Née en 1986 à Bombay (Inde), Rithika Merchant étudie à la Parsons School (NY), avant d’explorer le Portugal, la Roumanie et le Sénégal grâce à ses résidences artistiques. Au cours de ses voyages, elle récolte les mythes et les narrations cosmogoniques, lesquels finissent par devenir des figures, des formes géométriques qui s’impriment sur des couches de papiers pliés, puis peints. Ainsi, de ses œuvres surgissent de multiples fragments empruntés à l’art tribal indien, aux imprimés Kalamkari, aux peintures Mughal, aux miniatures monghol, aux imageries populaires européennes, et aux anciennes illustrations botaniques. En constituant des images syncrétiques, elle dupe les années, les époques, les lieux et élabore une cosmogonie contemporaine. Dans cette mécanique de construction, les mythes et les contes s’acheminent vers notre réalité. Rescapés, ils survivent hors du temps.
Dans l’abondance iconographique inspirées de mythologies personnelles et collective, ses peintures me rappellent certaines œuvres de l’artiste suisse d’art brut François Burland. Ce dernier partage avec la peintre le goût du remplissage ornemental. Contrairement à l’artiste suisse, dont les dessins représentent une tourmente foisonnante ; une opulente sérénité émane de la clarté de la composition et de l’intensité décorative des œuvres de Rithika Merchant.

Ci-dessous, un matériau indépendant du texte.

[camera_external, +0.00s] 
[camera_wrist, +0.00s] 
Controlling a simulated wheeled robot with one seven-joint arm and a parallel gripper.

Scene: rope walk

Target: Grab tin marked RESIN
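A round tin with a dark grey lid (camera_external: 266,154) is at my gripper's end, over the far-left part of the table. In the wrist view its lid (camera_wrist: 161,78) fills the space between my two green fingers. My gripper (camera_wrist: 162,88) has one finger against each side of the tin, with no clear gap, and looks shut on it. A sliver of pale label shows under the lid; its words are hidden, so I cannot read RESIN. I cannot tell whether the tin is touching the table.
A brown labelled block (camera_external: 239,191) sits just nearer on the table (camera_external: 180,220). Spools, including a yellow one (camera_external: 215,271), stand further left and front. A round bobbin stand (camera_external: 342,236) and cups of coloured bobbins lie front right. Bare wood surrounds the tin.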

Si la richesse ornementale happe, leur structuration géométrique donne au décor continu un support à notre regard. La plénitude est obtenue par la répétition de motifs fondamentaux qui couvrent toutes les parties de l’œuvre. En faisant office de cloisonné, les plis du papier sont le squelette sur lequel le décor s’anime et vibre de l’éclat qui lui est propre. On s’y engouffre à loisir.
C’est sur un même plan qu’apparaissent les figures humanoïdes ou végétales. L’absence de perspective brise les hiérarchies. En effet, dans les peintures-univers de Rithika Merchant, les personnages et les plantes s’entrelacent ou s’hybrident. Les corps répondent aux textures, la forme des végétaux épouse les corps. Par ce biais, les peintures de Rithika Merchant encouragent une vision désanthropocentrée et une approche holistique dans la connaissance de nos écosystèmes. Si l’artiste efface les hiérarchies entre les espèces, ses œuvres font également table rase des constructions culturelles, en commençant par l’identité de ses « peoples » désignant ses figures humanoïdes. Ces dernier·es demeurent non-identifié·es, non-assigné·es à un genre, ni à une race. Iels ne sont d’ailleurs ni entièrement humain·es, ni animales. Il s’agit d’êtres hybrides, libres de tout attribut culturel qui pourraient les inhiber.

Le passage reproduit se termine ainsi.